Mas e a crescente falta de liberdade de imprensa apontada
por várias instituições, inclusive a de Lipman? "É verdade, há
repressão, a mídia está sob controle do Estado. Mas não é nada
comparado com os tempos da
União Soviética, que ainda estão na lembrança de todos, e o
russo médio está muito satisfeito com seu país e seu presidente", responde ela.
Russa, Lipman é editora da
revista "Pro et Contra", do Carnegie, que é um centro custeado por uma fundação norte-americana.
FOLHA - Putin é mesmo uma figura
de aprovação quase unânime ou isso decorre da distorção causada pelo controle que o governo exerce sobre a mídia?

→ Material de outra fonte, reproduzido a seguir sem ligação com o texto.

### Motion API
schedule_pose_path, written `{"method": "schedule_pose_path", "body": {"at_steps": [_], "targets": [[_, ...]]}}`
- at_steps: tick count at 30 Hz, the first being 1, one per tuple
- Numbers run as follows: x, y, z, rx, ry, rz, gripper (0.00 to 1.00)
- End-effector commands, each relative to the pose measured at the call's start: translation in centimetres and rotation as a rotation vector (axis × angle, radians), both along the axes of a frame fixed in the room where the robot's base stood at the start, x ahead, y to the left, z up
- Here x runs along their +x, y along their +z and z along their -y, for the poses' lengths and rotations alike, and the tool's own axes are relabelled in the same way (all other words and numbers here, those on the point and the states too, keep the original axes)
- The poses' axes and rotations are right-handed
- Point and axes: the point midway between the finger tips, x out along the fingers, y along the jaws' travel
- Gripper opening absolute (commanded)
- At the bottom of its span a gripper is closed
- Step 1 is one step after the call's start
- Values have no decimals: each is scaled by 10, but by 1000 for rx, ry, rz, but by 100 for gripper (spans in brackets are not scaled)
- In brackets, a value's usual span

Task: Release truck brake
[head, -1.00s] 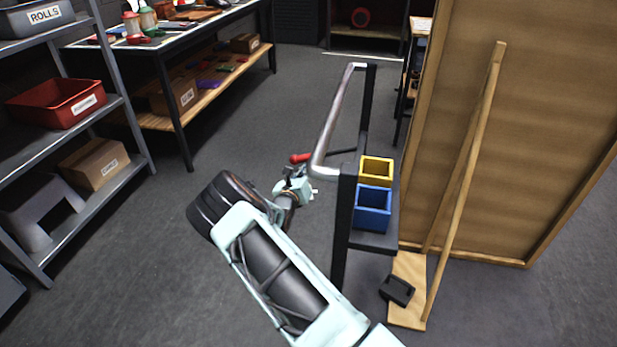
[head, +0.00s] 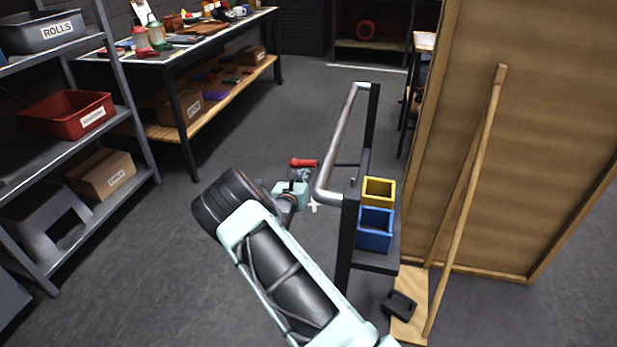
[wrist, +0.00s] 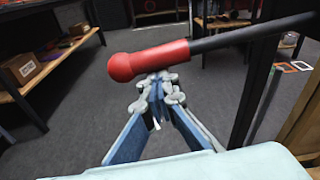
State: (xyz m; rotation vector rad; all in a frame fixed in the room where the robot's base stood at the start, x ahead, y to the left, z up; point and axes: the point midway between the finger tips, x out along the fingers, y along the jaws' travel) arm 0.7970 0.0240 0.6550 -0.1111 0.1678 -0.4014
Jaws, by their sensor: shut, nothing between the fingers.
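The brake lever is a dark bar ending in a red grip (head: 303,162). It sticks out leftward from the truck, beside the truck's grey tubular handle (head: 336,140). The red grip (wrist: 150,59) crosses the upper middle of the wrist view, with its bar running right. My gripper (wrist: 157,86) is shut and empty. Its fingertips are just under the red grip in that view, and whether they touch it I cannot tell. In the head view my wrist is just below the grip and the fingertips are hard to make out.
A blue bin (head: 375,230) and a yellow bin (head: 379,190) sit on the truck's shelf. A large wooden panel (head: 530,130) stands to the right. A metal shelf rack (head: 140,150) and a workbench (head: 190,110) stand at left. The floor between is clear.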

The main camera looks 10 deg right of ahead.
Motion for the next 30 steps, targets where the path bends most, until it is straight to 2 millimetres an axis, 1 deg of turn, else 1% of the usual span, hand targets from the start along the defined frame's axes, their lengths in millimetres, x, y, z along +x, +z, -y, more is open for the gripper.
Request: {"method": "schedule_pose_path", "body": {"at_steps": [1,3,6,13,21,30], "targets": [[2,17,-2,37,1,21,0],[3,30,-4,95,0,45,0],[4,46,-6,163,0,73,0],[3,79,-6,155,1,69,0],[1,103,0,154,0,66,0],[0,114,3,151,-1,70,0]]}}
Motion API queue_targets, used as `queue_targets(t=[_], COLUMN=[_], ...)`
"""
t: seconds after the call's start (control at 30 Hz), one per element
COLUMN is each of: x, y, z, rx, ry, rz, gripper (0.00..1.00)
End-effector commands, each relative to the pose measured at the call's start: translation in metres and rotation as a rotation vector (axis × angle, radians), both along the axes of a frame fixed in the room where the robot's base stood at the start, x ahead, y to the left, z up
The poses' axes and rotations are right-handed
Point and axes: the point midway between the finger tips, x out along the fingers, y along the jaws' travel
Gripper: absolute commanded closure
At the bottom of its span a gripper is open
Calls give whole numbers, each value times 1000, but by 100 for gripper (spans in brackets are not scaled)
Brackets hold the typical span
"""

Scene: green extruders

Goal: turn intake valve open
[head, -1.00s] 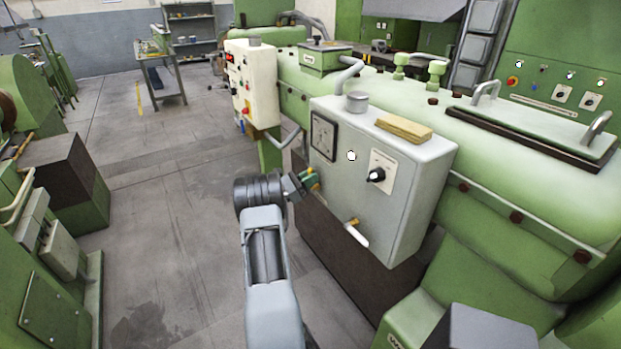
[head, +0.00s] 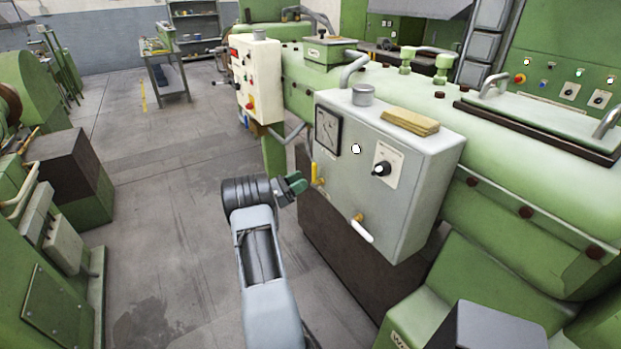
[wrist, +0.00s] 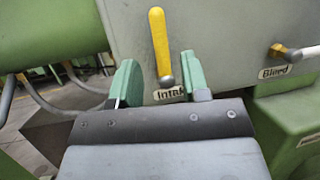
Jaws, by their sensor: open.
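The intake valve has a yellow lever (head: 316,173) low on the left of the grey box's front face. In the wrist view the lever (wrist: 160,42) stands nearly upright, its pivot at the bottom above a partly hidden label reading "Intak". My gripper (head: 297,184) is just left of the lever in the head view, with a small gap. In the wrist view my gripper (wrist: 159,77) has its two green fingers spread and nothing between them. The lever shows beyond and above the gap, apart from the fingers.
A cream control panel (head: 257,80) stands behind. Open floor (head: 160,220) lies to the left.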

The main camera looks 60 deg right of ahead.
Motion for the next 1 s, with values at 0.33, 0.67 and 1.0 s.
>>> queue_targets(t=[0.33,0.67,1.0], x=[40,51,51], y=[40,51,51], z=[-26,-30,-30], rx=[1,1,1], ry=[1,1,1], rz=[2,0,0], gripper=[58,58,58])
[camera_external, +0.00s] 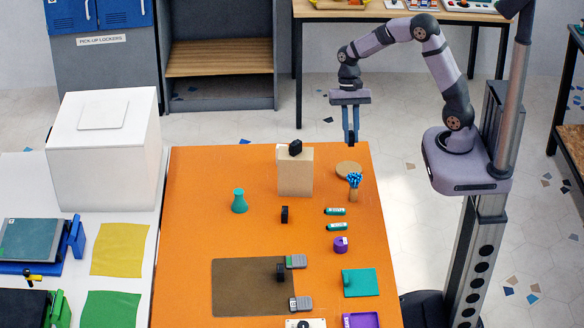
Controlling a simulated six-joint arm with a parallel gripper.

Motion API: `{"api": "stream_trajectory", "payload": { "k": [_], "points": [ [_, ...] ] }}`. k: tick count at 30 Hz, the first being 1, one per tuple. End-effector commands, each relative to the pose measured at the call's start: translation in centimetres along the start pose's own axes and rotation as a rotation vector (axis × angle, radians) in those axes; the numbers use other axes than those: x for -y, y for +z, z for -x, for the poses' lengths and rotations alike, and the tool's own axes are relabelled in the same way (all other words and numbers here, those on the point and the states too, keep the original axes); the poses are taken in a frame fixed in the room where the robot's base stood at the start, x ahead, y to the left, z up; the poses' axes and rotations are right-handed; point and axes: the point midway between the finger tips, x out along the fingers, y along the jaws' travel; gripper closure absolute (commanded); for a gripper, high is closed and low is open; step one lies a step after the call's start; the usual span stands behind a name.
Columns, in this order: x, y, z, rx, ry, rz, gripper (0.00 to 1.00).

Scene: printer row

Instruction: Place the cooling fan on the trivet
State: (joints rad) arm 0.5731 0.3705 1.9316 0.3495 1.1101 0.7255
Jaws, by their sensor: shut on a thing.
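My gripper (351,137) points down over the far right part of the orange table. It is shut on a small dark thing, which I take to be the cooling fan (351,141); it is too small to see in detail. The trivet looks to be the round tan disc (347,168) on the table, just below the gripper in the picture. The fan is held apart from the disc, above or behind it; the exact height cannot be told. The top of the disc looks bare.
A cup of blue-topped items (354,182) stands close in front of the disc. A tan box (296,178) with a black item (295,147) on top stands to its left. A teal flask (239,201) and black block (284,214) are further left.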

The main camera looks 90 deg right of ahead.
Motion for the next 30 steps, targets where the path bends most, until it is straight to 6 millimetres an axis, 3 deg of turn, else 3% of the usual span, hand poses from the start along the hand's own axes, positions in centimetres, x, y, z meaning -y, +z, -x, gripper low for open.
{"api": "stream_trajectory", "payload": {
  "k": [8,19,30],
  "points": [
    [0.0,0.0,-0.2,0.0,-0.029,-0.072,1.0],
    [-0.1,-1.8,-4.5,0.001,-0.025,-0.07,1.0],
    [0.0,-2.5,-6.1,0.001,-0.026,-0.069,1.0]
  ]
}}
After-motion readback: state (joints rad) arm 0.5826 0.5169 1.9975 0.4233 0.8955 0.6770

MARIA LIPMAN - Sim, ele tem
uma aprovação enorme entre
os russos, e a teria mesmo que
não tivesse a mídia na mão. Esse é o período mais próspero e
menos repressivo de que se tem
notícia na história russa, e isso
não é pouco.
FOLHA - Mas isso não é um paradoxo? Há diversos relatos da perda de
liberdades no país.
LIPMAN - Sim, há perdas. Mas a
sensação de bem-estar e de orgulho nacional, associada a
uma máquina eficiente de divulgação dessa sensação, acaba
gerando a ausência de interesse
pela política. A repressão não é
explícita, exceto quando há essas marchas de oposicionistas,
algo muito isolado.
Vladimir Putin enfraqueceu
todas as instituições, exceto a
Presidência, que controla todos
os aspectos da vida pública na
Rússia.
FOLHA - E como ele fará sem a Presidência em mãos? As opções até
aqui são virar premiê, o que implicaria mudar o centro do poder para o
Parlamento, ou a criação do cargo
de líder nacional, ou algo assim.
LIPMAN - Isso é tudo sobre o
que essas eleições agora importam. Como ele vai traduzir a
confiança do público em uma
forma de permanecer no poder.
Dado o seu desprezo pelas instituições, duvido que ele vá reforçar o Parlamento. Algo como essa história de líder nacional [proposta por um movimento suprapartidário chamado Pró-Putin] é mais provável.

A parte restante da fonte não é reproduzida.